Single women: statements that drive back suitors.

You are definitely not ugly, and your friends agree that you have a great personality, but it has been 5 years since your last relationship, or you’ve never been in one, and it seems like you are stuck way too long in the single ladies department. What could possibly be the problem? Here are some things you might be guilty of thinking.

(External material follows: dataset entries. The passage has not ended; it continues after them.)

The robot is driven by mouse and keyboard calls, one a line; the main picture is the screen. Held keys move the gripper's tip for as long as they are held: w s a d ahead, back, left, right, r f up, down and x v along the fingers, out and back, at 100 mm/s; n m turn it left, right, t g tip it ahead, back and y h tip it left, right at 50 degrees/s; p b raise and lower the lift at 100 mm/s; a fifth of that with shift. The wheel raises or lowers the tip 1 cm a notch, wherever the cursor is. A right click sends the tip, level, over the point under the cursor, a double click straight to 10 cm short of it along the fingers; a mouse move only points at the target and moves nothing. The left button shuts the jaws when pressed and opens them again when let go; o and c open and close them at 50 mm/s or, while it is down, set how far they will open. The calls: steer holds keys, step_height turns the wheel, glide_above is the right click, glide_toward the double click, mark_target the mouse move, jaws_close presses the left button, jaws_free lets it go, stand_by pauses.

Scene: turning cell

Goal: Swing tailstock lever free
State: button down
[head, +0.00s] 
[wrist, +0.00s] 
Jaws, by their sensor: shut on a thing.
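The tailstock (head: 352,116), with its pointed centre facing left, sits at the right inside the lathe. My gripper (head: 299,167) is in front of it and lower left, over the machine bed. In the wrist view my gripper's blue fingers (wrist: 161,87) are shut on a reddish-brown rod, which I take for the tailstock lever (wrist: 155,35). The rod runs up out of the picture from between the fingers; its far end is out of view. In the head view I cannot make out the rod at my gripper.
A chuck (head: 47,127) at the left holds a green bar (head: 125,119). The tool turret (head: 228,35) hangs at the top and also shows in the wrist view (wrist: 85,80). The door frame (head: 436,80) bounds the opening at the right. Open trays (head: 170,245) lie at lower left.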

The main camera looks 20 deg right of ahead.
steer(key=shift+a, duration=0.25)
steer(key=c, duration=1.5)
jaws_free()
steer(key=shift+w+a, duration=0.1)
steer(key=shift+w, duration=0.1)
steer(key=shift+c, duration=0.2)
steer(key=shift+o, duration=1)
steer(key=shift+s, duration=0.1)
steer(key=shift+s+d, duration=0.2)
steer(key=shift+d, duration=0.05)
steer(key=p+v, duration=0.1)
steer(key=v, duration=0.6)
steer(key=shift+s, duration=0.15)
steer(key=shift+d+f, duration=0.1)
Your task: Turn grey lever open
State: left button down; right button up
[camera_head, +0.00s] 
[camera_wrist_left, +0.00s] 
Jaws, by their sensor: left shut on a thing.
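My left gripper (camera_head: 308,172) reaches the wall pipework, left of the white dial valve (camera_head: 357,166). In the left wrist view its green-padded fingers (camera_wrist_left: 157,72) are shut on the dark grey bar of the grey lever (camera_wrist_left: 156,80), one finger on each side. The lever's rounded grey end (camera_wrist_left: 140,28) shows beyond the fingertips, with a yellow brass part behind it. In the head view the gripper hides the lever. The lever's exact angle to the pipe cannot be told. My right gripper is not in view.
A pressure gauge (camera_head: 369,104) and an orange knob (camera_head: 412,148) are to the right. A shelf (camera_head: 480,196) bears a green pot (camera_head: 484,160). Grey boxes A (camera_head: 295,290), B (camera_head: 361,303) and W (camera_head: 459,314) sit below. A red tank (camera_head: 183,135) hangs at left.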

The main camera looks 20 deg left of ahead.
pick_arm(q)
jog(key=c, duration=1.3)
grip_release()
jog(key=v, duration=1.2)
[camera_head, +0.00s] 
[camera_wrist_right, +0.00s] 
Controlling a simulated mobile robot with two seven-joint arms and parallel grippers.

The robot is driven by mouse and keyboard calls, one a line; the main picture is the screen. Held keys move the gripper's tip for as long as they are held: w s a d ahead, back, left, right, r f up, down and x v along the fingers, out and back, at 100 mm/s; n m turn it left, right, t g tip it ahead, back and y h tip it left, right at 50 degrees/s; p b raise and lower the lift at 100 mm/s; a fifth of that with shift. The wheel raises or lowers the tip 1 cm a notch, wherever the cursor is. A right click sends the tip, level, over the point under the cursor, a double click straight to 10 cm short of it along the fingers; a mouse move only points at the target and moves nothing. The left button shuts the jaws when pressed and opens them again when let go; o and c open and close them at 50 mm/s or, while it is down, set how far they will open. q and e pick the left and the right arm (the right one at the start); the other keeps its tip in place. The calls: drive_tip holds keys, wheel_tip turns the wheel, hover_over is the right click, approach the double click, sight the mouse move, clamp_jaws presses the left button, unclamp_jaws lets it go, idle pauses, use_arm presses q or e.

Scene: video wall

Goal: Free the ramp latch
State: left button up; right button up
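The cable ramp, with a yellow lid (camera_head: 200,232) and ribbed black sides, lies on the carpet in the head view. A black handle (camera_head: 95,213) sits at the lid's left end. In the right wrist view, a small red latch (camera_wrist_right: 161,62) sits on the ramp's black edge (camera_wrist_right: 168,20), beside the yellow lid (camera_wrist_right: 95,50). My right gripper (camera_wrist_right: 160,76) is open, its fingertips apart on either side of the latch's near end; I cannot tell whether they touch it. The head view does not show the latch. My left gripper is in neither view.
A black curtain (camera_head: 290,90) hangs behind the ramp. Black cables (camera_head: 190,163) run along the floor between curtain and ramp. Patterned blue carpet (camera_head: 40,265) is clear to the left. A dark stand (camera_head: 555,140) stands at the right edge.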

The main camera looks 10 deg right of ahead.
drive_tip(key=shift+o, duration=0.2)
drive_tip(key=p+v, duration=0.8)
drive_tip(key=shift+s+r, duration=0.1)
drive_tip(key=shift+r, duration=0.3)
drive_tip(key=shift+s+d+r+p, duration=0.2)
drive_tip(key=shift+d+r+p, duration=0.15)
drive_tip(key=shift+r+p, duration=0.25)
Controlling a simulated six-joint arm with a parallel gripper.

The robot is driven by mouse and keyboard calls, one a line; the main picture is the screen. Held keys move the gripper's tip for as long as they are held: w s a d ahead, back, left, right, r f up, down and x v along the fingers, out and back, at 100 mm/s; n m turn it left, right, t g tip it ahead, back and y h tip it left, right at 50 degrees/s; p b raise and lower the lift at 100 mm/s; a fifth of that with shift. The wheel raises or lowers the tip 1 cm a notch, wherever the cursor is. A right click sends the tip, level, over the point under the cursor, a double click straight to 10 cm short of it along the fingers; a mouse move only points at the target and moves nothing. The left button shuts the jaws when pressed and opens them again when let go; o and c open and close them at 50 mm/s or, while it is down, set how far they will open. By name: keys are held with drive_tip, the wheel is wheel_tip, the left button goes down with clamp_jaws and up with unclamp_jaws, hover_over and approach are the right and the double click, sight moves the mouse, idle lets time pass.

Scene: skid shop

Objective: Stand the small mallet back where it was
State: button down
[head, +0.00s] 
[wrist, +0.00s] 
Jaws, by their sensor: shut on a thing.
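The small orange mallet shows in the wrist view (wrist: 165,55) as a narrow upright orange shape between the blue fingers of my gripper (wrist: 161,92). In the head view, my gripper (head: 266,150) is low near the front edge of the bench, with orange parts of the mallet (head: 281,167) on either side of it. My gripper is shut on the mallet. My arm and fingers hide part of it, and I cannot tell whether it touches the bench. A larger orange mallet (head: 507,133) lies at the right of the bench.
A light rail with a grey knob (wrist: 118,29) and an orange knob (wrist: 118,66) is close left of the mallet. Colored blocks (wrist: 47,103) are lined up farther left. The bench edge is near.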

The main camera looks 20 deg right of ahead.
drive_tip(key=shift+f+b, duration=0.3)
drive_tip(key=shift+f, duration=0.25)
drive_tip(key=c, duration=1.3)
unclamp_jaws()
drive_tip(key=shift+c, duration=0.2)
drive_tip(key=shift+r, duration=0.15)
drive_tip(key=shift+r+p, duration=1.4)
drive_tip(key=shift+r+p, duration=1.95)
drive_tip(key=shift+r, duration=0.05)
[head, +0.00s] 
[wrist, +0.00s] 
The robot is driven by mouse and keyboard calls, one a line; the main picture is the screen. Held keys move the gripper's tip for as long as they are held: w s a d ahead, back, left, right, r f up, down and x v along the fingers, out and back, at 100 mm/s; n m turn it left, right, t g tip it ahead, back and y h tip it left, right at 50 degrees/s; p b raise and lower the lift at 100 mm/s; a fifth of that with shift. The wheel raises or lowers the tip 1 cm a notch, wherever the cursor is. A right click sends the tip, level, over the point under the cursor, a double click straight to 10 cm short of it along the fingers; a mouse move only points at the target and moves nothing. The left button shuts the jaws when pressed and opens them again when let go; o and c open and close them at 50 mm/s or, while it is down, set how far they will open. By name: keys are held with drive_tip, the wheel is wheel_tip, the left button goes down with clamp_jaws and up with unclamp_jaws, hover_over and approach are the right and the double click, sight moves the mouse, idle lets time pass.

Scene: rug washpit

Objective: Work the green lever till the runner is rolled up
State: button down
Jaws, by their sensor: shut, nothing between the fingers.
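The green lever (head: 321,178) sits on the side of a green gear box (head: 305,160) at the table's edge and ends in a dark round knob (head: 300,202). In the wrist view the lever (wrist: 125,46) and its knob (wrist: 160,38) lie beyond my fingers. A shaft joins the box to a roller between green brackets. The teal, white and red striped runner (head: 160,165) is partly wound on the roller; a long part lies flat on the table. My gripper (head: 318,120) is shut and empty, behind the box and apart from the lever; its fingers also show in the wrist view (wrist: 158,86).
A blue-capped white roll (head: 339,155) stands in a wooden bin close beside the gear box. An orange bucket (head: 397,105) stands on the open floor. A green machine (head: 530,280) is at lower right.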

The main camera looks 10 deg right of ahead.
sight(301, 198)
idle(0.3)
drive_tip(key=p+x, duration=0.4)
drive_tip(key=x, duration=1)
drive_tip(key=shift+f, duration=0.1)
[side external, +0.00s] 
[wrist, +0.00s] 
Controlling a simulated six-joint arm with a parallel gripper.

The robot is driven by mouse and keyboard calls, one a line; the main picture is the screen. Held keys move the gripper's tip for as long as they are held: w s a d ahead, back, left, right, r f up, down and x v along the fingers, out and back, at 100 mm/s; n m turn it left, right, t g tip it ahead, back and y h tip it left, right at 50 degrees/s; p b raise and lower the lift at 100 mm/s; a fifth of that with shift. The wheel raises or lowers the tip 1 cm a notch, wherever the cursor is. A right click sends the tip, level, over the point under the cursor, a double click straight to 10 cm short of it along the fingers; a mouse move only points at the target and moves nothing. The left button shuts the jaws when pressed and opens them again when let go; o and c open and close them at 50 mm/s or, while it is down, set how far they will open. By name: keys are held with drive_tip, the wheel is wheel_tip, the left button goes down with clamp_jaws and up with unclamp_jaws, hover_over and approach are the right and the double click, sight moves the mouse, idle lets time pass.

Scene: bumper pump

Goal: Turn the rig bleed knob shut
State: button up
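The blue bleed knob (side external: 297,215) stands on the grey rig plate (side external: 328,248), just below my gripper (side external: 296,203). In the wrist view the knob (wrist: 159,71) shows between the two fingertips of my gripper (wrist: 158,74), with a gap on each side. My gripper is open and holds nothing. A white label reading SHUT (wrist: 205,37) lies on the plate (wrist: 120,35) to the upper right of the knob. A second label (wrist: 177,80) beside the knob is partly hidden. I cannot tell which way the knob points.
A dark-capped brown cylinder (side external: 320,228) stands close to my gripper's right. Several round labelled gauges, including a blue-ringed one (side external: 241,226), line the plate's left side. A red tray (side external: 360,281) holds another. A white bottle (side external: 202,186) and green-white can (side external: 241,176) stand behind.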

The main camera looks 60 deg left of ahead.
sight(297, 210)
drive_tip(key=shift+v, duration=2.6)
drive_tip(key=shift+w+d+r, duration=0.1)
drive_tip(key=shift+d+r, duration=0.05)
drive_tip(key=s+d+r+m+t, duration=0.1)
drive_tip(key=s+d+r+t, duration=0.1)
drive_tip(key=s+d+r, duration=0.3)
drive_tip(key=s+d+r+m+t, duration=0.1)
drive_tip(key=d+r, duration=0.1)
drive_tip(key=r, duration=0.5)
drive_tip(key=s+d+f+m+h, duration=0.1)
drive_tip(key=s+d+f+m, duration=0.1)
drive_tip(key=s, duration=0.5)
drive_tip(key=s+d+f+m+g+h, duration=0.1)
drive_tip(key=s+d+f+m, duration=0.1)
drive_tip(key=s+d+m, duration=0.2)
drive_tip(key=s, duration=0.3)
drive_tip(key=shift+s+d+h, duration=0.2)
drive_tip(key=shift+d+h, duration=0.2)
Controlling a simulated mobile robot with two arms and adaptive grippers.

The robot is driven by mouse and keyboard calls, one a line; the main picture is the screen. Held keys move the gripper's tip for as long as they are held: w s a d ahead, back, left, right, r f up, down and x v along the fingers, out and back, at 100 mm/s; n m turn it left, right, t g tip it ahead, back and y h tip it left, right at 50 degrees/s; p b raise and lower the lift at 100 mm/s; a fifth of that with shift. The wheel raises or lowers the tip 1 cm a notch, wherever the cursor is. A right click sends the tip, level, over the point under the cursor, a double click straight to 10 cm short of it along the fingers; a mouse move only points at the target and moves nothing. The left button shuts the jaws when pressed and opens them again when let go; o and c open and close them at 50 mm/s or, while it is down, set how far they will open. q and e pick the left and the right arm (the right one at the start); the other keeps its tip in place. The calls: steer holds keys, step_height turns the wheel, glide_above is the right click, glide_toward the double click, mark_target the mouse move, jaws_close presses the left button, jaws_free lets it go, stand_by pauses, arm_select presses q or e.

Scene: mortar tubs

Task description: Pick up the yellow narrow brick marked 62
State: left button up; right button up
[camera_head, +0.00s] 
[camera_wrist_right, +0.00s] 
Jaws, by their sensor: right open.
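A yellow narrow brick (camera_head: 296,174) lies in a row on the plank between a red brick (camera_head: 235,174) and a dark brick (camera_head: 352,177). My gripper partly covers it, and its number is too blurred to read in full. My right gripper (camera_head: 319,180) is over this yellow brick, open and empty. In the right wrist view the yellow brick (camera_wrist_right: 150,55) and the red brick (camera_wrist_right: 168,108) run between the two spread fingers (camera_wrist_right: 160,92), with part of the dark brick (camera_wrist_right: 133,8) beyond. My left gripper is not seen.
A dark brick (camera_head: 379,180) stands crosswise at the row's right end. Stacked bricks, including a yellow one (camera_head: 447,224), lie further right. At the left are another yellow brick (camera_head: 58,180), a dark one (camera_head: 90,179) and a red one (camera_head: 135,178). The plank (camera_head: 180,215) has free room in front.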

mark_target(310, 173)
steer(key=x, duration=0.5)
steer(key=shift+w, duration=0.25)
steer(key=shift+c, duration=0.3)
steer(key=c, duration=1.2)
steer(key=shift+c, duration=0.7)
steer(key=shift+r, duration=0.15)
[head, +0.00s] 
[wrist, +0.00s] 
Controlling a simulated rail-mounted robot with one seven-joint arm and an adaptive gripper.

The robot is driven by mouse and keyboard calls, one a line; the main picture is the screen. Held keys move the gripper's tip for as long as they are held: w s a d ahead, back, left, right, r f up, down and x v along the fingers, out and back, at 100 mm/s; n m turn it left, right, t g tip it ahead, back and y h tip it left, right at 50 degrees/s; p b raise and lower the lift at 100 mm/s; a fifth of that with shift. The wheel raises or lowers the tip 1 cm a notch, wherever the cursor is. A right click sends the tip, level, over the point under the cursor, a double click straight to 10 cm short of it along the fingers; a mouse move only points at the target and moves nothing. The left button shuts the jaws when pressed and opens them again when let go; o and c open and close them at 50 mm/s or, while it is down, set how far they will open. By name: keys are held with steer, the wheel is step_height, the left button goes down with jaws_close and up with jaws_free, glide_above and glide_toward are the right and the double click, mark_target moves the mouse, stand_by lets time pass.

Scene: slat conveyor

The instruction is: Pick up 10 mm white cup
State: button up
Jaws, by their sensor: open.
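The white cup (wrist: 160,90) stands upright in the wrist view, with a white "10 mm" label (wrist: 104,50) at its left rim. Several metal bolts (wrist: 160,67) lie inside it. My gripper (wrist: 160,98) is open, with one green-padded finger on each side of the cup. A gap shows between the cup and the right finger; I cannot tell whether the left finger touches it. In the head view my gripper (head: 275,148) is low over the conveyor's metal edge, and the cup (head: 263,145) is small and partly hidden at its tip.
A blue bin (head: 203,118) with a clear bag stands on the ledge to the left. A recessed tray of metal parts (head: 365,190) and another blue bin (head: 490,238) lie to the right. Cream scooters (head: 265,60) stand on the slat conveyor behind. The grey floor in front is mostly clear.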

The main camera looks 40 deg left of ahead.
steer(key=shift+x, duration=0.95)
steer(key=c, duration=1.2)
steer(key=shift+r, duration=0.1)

“I don’t like you, back off!”

Women like the feeling of butterflies in their stomachs. So whenever someone they like shows interest, it would be easy for them to respond positively but when someone totally not their type (physically) shows up in their front door with bouquets of flowers, it is a totally different story. Let’s face it, you want to be swept away with the prince charming you’ve always been dreaming of, but there’s this guy who happens to have the courage of asking you out on a date, but you keep on putting him down. While your reason could be that he might just be wasting his time with you, believe me, he doesn’t think of it like that. Stop the stopping. Allow yourself to know him more before asking him to stop. Sometimes the best relationships happen to women being pursued by men whom they initially didn’t like in the first place.

“He must initiate”

You start to feel a bit of care and concern for him, but you don’t want to show it. “He must initiate everything”– is your mindset. Now, ladies, this doesn’t mean you allow yourself to be too easy for him, but you should stop treating each other as teens and grow up. To start with, your relationship with him is on a friendship level, whereas it is normal for you to know how he has been lately or ask anything you are comfortable with. This might be hard for a lot of women, but let’s just say, you’re returning the care and concern he constantly gives you. Although this is a case-to-case basis because some ladies tend to overdo it, balance is the key but remember that it won’t hurt to initiate once or twice.

“I just go with the flow”

This line is always on top of the charts. If you are guilty of this saying, then the ‘flow’ won’t go right with you. Women who don’t have a clear goal in their relationships will most likely attract guys who don’t have clear goals as well. During dates, it would be better to be clear with this. It will also help you sort out the ones who are serious and those who are just “going with the flow”. With big decisions such as being in a relationship, one must not just allow destiny to work. Being in a relationship is a choice in which you have to act upon and decide.

“I don’t want to assume”

He asked you out for dinner, but you don’t consider it a date. Then he gave you flowers after picking you up from work, and still, you don’t want to assume. You keep on telling yourself that everything is normal, and he’s just being extra friendly, but that phrase is your excuse for not responding to the actions he is showing. Assume interest, but handle it in a mature way. Whether you like him or not, go and break the silence (only if it has been months, and he’s not asking you yet). Ask him about his intentions and verify your assumptions. With this, he would either stay or it would drive him back (at least you know he isn’t worth it). If he can easily give you an answer and a clear goal in your relationship status, then stop the assuming and start responding. If you like him, then be clear as well. Don’t be vague about your emotions.